PROBLEM REQUIREMENTS> Copy every line of the following data that includes the string "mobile".

EXTRACTED MATERIAL>

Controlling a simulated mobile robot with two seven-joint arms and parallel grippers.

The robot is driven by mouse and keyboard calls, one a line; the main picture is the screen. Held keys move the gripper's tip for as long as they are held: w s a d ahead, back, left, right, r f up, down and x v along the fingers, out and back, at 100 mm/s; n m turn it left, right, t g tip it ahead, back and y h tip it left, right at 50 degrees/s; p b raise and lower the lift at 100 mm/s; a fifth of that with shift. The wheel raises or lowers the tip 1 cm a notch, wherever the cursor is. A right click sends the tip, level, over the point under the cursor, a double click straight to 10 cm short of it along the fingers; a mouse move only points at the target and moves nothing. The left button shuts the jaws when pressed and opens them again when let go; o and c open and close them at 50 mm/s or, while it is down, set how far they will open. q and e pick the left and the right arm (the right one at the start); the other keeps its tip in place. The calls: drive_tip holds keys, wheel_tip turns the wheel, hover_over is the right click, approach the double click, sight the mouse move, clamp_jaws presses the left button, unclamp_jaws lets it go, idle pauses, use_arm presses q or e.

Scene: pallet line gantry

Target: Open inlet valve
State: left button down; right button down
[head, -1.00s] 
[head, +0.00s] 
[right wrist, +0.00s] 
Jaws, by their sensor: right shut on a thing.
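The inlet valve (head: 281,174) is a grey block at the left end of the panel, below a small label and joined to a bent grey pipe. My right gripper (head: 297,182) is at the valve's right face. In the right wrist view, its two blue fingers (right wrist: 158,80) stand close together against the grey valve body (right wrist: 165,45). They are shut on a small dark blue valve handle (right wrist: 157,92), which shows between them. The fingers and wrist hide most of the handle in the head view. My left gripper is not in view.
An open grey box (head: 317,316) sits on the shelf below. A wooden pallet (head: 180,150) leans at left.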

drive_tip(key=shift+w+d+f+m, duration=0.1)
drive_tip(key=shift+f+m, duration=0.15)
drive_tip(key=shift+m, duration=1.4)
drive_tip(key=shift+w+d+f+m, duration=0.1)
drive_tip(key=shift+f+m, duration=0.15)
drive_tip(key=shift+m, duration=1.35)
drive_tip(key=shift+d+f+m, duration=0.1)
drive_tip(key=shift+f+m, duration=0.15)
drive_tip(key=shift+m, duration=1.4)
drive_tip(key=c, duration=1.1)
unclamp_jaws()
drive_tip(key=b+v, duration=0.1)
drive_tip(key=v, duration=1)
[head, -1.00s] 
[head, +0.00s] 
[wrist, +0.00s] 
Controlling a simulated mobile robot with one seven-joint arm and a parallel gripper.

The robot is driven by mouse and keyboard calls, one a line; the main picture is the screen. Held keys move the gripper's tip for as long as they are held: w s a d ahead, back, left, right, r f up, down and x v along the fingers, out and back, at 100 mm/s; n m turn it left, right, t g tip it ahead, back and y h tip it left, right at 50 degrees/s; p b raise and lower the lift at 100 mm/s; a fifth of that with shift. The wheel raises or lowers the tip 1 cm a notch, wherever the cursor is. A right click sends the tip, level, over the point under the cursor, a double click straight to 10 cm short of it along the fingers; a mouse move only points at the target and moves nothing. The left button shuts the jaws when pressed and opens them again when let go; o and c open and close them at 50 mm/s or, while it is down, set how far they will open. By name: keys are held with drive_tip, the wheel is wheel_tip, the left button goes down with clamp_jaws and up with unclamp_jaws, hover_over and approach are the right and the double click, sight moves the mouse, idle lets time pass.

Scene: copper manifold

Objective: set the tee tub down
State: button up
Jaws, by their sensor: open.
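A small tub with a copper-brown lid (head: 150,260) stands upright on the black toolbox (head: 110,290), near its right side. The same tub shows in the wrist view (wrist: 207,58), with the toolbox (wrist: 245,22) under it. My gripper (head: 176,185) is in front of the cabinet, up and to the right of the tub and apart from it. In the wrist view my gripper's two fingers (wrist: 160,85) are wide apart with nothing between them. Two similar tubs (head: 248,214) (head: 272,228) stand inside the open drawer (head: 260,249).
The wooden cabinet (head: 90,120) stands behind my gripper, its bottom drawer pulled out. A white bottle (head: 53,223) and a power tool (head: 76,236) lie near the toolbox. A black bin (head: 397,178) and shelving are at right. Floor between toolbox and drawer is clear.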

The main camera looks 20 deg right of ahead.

WRITTEN SOLUTION>
Controlling a simulated mobile robot with two seven-joint arms and parallel grippers.
Controlling a simulated mobile robot with one seven-joint arm and a parallel gripper.

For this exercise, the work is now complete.